Admittedly, the particular form for the minimum energy state for the hexagonal lattice case is definitely puzzling. This state possesses a total magnetization per dipole that goes as \(1/\sqrt{N}\), as opposed to the expected behavior 1/N in the thermodynamic limit. We cannot invoke any sort of topological transition for this scenario since such arguments are typically reserved to describe the ground state of quantum systems where degeneracy is a crucial element. This means that a distortion of the minimum energy state is mandatory here in order to shed some light on the system. The calculations for the 2D hexagonal lattice case return a perturbed energy, \(E(\Delta \theta )\) of the form \((2.74388-2.75854)/2\,\cos (2\pi \Delta \theta /180) - (2.74388+2.75854)/2\). Again, we obtain a cosine dependence.

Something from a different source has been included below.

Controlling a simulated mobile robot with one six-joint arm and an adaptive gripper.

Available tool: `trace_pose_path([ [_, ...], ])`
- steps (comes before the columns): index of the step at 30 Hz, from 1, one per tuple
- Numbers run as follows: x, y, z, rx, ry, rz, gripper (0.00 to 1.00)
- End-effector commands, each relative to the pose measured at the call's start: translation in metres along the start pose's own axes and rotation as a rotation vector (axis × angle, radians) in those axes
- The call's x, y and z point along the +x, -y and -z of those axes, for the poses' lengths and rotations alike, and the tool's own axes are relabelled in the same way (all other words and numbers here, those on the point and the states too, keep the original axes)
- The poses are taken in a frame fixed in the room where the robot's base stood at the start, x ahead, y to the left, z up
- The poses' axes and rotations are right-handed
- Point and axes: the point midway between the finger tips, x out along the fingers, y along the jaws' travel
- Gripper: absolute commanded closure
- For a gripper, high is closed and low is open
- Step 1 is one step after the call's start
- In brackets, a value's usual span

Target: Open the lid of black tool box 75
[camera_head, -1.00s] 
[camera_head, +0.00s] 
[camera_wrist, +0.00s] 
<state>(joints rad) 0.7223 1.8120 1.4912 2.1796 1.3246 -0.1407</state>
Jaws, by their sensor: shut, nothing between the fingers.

Differently from the 2D square lattice scenario, this perturbation does not explore the entire spectrum of energies, ranging only between − 2.75854 and − 2.74388. This fact is helpful to characterize the particular form of the minimum energy state in the hexagonal lattice case, but at the same time does not allow us to truly understand the particular topology of the concomitant state.

Figure 7
figure 7

Dependence of the dimensionless energy per dipole, \(B^{max}_{N}/N\) (which represents an upper bound to the maximum energy for the hexagonal lattice) as a function of the total number of dipoles, N. Logarithmic scale used for the x axis. Energy is given in units of \({\frac{\mu _0}{4\pi } \frac{\mu ^2}{a^3}}\). See text for details. (Image created with Veusz 1.18; https://www.veusz.github.io).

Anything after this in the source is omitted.